- How can technology be used to create an effective learning experience?
Firstly, as a new teacher I will be utilizing a blog space that I expect students to post on. This will include ongoing discussion boards, whatever readings/viewings are assigned and will have due dates and timelines available for students and parents. By maintaining a website parents will feel connected and students will be able to practice their online identity in a safe space, with neutral (school work) topics. This is used as practice for when they want to express a personal opinion or choose to make themselves vulnerable in a public forum. In this space, I can moderate their discussions and then if something should go awry, have an in class discussion using it as a learning experience. By making each student foster their student identity online, they will begin to positively network and have work associated with their actual name, not just a pseudonym.

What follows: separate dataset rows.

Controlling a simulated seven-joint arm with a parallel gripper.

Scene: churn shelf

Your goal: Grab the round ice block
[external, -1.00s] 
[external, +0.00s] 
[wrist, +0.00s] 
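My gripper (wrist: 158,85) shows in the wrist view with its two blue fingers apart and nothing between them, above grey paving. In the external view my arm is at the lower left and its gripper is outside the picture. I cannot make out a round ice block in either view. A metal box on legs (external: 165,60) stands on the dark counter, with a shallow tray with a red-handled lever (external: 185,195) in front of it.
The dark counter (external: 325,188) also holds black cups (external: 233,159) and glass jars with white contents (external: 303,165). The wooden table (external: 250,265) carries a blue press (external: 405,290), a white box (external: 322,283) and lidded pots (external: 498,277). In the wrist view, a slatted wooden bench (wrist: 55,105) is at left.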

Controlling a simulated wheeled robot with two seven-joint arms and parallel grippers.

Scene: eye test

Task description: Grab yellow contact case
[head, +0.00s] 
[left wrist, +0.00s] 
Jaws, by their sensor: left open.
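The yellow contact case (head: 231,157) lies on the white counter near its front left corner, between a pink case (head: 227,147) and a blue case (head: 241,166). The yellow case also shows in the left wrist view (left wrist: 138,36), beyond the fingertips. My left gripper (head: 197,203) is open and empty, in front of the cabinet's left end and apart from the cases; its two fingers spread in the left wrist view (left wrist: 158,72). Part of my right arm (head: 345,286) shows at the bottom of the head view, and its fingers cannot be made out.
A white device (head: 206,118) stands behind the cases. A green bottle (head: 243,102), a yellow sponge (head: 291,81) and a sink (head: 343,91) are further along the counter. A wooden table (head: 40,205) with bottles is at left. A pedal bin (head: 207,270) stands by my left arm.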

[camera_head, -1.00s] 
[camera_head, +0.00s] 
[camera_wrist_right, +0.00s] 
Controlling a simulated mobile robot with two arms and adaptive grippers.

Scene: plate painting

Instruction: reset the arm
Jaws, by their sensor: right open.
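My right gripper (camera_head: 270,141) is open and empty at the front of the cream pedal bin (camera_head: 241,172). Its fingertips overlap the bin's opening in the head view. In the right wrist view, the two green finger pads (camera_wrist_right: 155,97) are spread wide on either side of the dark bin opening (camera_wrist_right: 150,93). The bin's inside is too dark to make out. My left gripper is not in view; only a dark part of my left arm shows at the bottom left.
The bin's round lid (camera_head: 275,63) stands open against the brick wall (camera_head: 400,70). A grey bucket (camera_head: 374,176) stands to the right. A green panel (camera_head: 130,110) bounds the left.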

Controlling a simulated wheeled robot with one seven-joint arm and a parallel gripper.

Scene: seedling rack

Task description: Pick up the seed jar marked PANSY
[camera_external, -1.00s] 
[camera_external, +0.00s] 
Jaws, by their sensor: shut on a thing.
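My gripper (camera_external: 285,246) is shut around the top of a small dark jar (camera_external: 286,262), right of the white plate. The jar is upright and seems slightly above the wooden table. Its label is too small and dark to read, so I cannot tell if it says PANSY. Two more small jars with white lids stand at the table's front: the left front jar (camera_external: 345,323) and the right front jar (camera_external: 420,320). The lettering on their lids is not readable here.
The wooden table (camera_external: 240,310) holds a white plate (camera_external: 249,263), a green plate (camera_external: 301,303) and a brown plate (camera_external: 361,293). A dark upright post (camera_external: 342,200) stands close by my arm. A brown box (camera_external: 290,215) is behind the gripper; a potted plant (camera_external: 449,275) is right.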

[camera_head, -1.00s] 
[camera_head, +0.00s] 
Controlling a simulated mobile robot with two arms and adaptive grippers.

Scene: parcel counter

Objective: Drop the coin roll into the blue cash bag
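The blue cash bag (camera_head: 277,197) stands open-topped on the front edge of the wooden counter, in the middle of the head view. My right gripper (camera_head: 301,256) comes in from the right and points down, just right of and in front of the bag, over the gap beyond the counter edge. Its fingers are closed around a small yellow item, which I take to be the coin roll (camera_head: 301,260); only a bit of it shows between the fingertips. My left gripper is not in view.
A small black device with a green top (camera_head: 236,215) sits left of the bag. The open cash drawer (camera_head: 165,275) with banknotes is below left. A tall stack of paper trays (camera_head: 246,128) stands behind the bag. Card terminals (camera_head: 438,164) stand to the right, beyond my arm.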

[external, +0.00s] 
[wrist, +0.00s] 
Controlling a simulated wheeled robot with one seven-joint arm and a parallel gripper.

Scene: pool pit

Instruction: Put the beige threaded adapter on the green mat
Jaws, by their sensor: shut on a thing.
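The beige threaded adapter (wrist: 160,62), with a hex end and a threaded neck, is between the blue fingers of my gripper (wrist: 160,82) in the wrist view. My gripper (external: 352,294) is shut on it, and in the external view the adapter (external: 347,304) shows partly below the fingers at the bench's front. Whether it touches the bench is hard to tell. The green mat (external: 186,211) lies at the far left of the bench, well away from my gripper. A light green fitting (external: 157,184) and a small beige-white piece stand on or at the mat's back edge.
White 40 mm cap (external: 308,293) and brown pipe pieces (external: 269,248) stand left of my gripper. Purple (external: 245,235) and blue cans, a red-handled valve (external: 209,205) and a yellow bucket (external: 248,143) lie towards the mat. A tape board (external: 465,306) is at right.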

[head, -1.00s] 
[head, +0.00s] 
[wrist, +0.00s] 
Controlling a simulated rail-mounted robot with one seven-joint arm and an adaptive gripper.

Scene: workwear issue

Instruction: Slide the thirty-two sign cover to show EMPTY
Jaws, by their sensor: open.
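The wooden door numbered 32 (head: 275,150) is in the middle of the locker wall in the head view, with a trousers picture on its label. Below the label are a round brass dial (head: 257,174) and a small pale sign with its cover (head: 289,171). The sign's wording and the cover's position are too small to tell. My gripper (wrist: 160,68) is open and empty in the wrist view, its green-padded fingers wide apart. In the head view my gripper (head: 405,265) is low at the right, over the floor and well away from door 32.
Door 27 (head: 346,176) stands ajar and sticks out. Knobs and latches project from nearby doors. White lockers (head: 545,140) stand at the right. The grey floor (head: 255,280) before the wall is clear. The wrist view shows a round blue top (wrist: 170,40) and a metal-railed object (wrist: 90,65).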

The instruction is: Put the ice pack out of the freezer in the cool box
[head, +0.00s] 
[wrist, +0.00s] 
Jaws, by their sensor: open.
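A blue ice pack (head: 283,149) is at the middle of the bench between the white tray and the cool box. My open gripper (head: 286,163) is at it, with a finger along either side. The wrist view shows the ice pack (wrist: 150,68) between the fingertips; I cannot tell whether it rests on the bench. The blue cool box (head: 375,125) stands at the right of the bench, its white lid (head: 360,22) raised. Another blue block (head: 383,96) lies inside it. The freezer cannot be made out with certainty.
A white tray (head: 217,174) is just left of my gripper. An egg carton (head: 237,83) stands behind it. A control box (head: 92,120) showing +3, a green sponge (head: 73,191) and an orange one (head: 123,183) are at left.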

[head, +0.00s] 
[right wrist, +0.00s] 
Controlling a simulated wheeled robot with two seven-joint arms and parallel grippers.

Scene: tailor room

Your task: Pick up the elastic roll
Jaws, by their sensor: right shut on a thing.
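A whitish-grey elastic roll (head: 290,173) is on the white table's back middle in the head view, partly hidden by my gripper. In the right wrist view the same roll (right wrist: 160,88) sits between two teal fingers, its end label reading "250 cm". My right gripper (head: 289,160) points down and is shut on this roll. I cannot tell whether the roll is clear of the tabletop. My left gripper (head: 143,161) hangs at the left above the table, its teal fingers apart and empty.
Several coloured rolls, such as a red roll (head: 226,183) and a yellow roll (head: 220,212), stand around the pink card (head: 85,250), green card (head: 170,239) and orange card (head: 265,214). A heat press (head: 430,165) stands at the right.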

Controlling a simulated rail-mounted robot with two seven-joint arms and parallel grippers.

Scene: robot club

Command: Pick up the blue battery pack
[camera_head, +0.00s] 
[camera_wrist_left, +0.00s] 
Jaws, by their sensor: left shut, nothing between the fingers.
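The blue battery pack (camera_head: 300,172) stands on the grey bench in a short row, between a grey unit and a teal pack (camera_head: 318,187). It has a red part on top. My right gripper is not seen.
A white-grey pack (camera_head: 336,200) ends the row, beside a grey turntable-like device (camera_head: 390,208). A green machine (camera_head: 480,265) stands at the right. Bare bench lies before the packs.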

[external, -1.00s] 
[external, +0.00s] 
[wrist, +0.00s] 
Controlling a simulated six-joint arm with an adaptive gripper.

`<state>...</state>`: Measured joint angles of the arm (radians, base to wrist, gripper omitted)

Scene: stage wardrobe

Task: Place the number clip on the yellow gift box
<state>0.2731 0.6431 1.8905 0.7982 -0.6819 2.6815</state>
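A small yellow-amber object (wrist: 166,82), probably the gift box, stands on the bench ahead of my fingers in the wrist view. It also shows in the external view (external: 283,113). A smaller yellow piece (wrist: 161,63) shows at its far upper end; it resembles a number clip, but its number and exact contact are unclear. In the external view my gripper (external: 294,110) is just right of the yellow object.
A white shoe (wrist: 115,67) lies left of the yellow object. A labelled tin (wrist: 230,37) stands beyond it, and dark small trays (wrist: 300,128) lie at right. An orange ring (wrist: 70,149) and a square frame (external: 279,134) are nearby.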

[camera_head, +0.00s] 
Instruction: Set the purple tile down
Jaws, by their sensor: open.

The ability to work online on projects and work provides the opportunity for students to work from home, at school and anywhere else they have access to the internet. That means that students can create a presentation (for example) during class, and then work on it while they are babysitting, at home the next day or in the computer lab before class. Students can virtually submit assignments, saving space, paper and time. By using their online community as a resource for finding research, establishing opinions, participating in discussion and submitting assignments the students are practicing positive identities within the world wide web. Importantly, this also provides a public forum that holds students accountable to their immediate peers and anyone who can access the blog, wiki, etc. If students are mandated to read, view, or listen to each others' work, they will improve their quality of product and incidentally this fosters intrinsic motivation. Students will want their friends, parents and babysitter to see the game they made or watch the video they edited more than if their teacher was their only witness.
What used to be impossible, or at least extremely tedious: trying to find obscure references, going to multiple libraries, conducting qualitative research globally are all easily facilitated within the online community. Today, more than ever, students in Canada can Skype or chat online with students around the world and can access any information that has been encoded into the online databases. Now library searches are done exclusively online, saving countless hours and energy. Also, when students are submitting assignments online, teachers are able to access the information regardless of where they are.
Lastly, the type of assignments have now shifted to encompass a wide variety of mediums. Rather than the ‘old fashioned‘ colour a title page for this unit and summarize the text, technology has created the ability for students to use a variety of programs and mediums to articulate themselves and express their own identity. The development of technology introduces, or at least embraces the element of choice. In other words, giving the students choices of how to complete assignments creates internal motivation and fosters creativity that you wouldn’t have been able to request otherwise. With the pairing of choice and technology, the completed assignments can be limitless and take curricula to new heights.